Hello Don.
Don Moir wrote:
Results so far look good and better than other other sources I have tried.
Thanks for the feedback.
1) An orphan capitial letter I fails to be detected.
Textline::recognize2 is supposed to become some kind of expert system for post-processing of recognized text, but it yet lacks a
lot of "rules". This is one of them. I'll add rules for isolated 'I' and 'UP' in the next release of ocrad.
3) Failure to detect a space character in latin_space.pbm.
This one is a little trickier. Currently ocrad measures the distance between "character boxes". It should measure the distance
between the black blobs inside those character boxes, but this is more difficult to do. I plan to fix this in a future version of
ocrad.
4) Failure to detect merged ti, vi, im, ll, in merged_ti_vi_im_ll.pbm
This one is the most difficult.

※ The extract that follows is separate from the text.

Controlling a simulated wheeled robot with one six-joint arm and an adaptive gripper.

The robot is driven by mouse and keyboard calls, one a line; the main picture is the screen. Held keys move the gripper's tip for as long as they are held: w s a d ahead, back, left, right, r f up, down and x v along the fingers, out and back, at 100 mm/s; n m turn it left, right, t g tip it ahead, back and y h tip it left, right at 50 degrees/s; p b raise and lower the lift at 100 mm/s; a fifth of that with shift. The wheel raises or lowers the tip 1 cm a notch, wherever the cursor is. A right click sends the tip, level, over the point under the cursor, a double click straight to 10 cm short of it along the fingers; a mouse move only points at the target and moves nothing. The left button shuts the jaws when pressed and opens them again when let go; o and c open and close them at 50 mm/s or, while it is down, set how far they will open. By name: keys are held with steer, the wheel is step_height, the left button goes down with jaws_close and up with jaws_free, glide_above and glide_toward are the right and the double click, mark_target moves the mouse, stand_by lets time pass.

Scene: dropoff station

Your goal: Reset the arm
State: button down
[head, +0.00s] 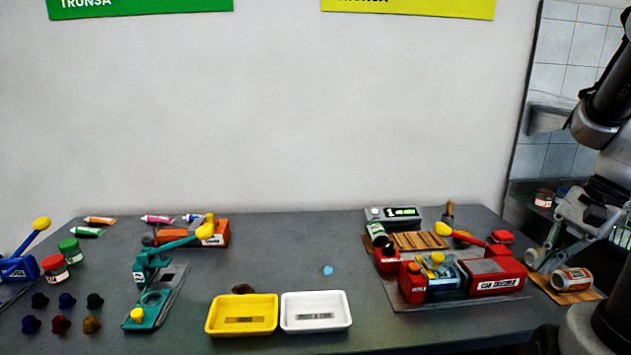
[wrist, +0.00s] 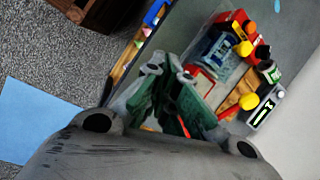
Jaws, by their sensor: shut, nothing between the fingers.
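My arm hangs down at the right edge of the head view. My gripper (head: 538,262) is at its lower end, fingers pointing down, over the right end of the table. In the wrist view the gripper (wrist: 168,70) shows shut fingers with nothing held. A can (head: 572,279) lies on its side on a small wooden board (head: 598,295) beside the fingertips in the head view. I cannot tell whether the fingers touch it.
A red can machine (head: 497,277) stands left of the gripper. A yellow tray (head: 242,331) and a white tray (head: 316,327) are at the front. A teal press (head: 150,304), an orange device (head: 213,238), tubes and jars stand further left. The table's back middle is clear.

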The last version of ocrad has fixed some problems like those, but there are lots of them (even
with more than two letters merged). I'll try to fix as many as I can, but I don't promise anything.
The attached zip contains 6 files:
Next time, please, send the images to my email address, not to the list. Thanks.
I am wondering if possible merged characters should be added as special characters. like TT, ti, etc so then in future it's easy
to add such combinations.
I have in fact removed some such combinations from the last version of ocrad. There are just too many of them and trying to
recognize them worsens recognition results.
Best regards,
Antonio.